A testemunha declarou, ainda, que desde 2015 está credenciada junto à Secretaria Especial de Cultura para emitir pareceres referentes a projetos de vários estilos musicais. Disse ainda que nem ela, nem outros pareceristas credenciados, fazem juízos estéticos, pessoais ou políticos a respeito dos projetos examinados.

Citações desconexas

Segundo a testemunha, o parecer de Ronaldo discrepa “totalmente” do padrão de pareceres na área. Conforme já noticiado, o parecer elaborado pelo denunciado apresenta citações desconexas a respeito da natureza divina da música e menciona post dos proponentes do projeto com os dizeres “Festival Antifascista e pela Democracia”, para justificar a reprovação da proposta.

“Verifica-se, assim, que o denunciado, no exercício da função de Coordenador de Análise Técnica de Projetos Culturais da Funarte, dolosa e conscientemente discriminou, por motivos políticos, o andamento do projeto “Festival de Jazz do Capão” (PRONAC 204126)”, afirma a ação do MPF.

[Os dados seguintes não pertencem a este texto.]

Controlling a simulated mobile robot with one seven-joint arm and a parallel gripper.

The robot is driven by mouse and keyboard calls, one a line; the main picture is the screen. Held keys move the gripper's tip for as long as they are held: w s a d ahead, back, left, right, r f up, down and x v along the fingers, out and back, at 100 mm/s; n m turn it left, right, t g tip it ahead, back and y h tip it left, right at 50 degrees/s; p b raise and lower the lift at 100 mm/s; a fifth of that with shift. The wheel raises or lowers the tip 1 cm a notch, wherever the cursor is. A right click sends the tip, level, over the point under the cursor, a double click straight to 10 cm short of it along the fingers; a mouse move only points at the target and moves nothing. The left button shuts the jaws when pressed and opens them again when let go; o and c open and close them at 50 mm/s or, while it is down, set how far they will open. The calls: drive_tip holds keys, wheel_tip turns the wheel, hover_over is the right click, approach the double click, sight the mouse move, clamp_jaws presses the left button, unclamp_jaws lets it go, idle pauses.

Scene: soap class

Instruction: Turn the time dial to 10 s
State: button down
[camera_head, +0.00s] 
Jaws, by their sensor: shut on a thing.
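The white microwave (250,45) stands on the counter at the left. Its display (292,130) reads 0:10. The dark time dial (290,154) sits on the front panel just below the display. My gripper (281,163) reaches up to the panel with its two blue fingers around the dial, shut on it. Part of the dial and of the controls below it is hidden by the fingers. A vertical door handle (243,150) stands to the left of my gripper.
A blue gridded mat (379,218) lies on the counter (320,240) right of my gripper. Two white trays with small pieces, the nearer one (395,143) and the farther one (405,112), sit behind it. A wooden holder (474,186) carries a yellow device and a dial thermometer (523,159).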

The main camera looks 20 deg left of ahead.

Segundo a denúncia, “a discriminação consistiu na exclusão dolosa do parecer técnico favorável elaborado pela profissional designada, e na inclusão de seu próprio parecer, contrário ao projeto, apenas porque os organizadores do festival declararam, em rede social, que o evento era “antifascista e pela democracia” e que “não podemos aceitar o fascismo, o racismo e nenhuma forma de opressão e preconceito”.

Controle ideológico

Ao promover, na condição de servidor público responsável pela análise técnica dos projetos submetidos ao Pronac, o controle ideológico e político do evento “Festival de Jazz do Capão”, Ronaldo Daniel Gomes dificultou e impediu o andamento do projeto Pronac 204126, atentando contra a liberdade de expressão intelectual e artística dos proponentes e, incorrendo, com isso, nas penas do art. 39 da Lei Federal 8.313/91.

O MPF também apurou que o Festival de Jazz do Capão já havia obtido autorização para captação de recursos privados com base na Lei Rouanet em cinco outros anos, e que prestou contas na forma da legislação dos incentivos recebidos e dos eventos realizados.

Ouvido pelo MPF, Ronaldo afirmou que não recebeu ordem superior para excluir o parecer favorável elaborado pela profissional credenciada e substituir pelo de sua autoria.

Como o servidor não possui antecedentes criminais, o MPF apresentou, juntamente com a denúncia, proposta de transação penal a Ronaldo, consistente na prestação de 200 horas de serviços à comunidade.